**Supplied entries**
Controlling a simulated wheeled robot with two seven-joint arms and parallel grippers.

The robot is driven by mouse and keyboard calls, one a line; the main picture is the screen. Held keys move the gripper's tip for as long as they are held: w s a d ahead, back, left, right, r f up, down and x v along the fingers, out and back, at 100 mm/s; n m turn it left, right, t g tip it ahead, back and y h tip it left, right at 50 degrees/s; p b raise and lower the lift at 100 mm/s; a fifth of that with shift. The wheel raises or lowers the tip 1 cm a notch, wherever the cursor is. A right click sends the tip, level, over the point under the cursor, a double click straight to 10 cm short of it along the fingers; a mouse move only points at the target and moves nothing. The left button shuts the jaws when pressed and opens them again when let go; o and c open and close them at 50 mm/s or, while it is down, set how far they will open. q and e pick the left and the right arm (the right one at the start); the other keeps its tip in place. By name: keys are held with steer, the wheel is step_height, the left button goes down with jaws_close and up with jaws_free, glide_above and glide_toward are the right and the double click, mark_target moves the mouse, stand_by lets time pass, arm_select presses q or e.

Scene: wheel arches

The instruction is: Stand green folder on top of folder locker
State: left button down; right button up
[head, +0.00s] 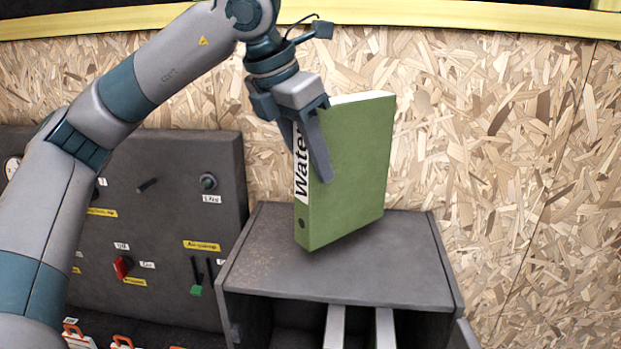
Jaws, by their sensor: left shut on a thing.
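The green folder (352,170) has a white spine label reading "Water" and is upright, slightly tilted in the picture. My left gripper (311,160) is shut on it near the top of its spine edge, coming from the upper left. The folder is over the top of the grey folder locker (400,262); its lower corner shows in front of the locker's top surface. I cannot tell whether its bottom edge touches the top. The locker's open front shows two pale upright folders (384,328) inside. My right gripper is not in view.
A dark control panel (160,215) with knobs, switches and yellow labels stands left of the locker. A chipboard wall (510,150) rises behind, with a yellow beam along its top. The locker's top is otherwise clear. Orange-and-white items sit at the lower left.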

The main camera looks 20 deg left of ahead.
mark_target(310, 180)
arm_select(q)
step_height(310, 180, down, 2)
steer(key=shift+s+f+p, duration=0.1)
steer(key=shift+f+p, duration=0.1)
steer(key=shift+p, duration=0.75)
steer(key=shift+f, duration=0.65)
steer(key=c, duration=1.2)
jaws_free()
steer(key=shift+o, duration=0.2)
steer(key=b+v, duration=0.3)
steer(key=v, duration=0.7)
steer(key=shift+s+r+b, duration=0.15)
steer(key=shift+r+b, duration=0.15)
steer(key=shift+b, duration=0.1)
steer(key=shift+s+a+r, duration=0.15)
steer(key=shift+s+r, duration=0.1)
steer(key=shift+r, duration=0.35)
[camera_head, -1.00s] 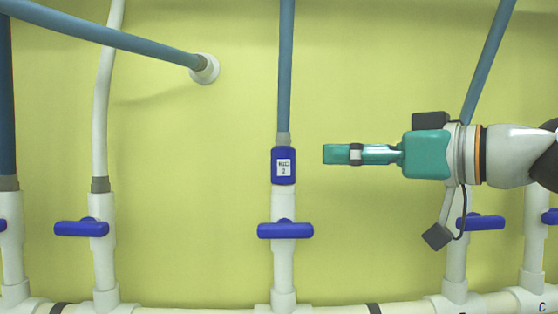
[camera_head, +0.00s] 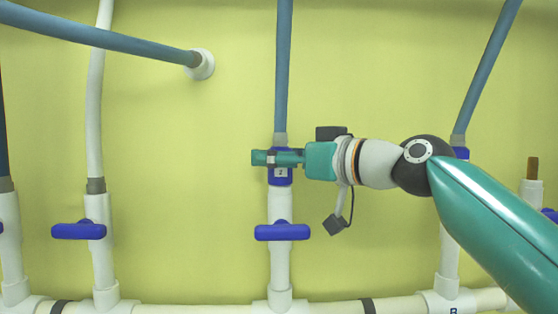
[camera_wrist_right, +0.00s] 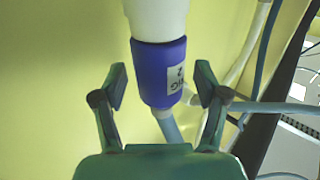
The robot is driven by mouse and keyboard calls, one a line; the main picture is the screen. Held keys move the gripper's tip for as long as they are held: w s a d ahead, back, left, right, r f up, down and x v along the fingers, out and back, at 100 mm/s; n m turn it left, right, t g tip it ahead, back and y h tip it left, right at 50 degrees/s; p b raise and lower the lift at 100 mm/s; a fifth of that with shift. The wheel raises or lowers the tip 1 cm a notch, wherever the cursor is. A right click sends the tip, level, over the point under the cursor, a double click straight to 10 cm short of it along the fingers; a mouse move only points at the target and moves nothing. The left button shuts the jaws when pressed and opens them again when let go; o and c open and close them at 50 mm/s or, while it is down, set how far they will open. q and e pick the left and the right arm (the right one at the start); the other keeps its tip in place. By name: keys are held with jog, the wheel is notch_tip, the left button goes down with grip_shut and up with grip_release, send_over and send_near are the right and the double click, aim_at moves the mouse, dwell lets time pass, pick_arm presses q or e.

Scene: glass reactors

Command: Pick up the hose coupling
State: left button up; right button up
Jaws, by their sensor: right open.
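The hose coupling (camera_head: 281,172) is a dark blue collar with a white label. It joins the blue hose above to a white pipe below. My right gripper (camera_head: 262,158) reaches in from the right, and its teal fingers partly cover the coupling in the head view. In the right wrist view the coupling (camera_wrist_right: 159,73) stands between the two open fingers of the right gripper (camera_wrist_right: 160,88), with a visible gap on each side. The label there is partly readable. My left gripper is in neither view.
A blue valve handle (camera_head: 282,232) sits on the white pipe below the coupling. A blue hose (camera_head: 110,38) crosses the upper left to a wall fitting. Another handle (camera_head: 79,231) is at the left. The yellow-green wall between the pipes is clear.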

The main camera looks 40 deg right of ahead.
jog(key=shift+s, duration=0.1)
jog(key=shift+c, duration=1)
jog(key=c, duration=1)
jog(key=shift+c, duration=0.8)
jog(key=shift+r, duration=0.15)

---

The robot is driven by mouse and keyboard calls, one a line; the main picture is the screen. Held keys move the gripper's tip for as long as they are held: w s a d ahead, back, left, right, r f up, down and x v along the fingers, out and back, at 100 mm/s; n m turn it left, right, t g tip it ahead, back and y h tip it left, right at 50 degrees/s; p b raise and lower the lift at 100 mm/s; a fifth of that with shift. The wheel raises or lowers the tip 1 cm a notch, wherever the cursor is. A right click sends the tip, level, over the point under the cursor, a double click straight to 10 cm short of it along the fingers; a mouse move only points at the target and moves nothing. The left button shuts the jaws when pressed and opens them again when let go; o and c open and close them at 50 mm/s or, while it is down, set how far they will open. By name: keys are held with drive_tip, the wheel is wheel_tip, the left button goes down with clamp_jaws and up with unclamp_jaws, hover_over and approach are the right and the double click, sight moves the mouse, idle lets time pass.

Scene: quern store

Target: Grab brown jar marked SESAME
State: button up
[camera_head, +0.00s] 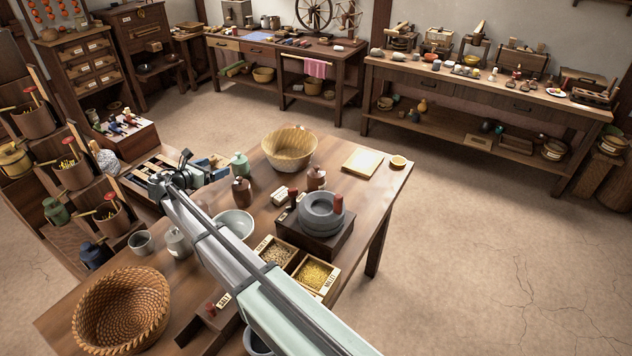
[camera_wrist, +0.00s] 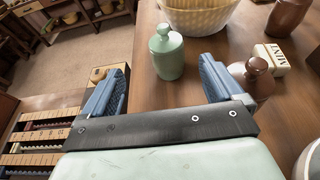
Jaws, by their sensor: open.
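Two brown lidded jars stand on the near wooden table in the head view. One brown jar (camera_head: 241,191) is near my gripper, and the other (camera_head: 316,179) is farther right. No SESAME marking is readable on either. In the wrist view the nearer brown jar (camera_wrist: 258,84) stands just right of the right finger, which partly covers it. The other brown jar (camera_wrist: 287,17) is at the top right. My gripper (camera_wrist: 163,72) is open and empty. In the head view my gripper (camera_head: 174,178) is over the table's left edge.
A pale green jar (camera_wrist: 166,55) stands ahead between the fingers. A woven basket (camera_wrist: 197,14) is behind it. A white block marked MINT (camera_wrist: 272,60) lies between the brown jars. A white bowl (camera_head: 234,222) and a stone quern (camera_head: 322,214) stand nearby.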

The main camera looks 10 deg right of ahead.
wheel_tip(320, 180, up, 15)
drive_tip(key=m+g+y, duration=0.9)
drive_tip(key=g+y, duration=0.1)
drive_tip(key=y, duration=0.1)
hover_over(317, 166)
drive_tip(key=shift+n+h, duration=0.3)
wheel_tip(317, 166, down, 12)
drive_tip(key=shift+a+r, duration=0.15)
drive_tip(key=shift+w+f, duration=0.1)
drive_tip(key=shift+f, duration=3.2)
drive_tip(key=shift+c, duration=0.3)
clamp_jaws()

**What the task requires**
Filter out every line that lacks the word "Scene", and copy the rest.

**Expected answer**
Scene: wheel arches
Scene: glass reactors
Scene: quern store

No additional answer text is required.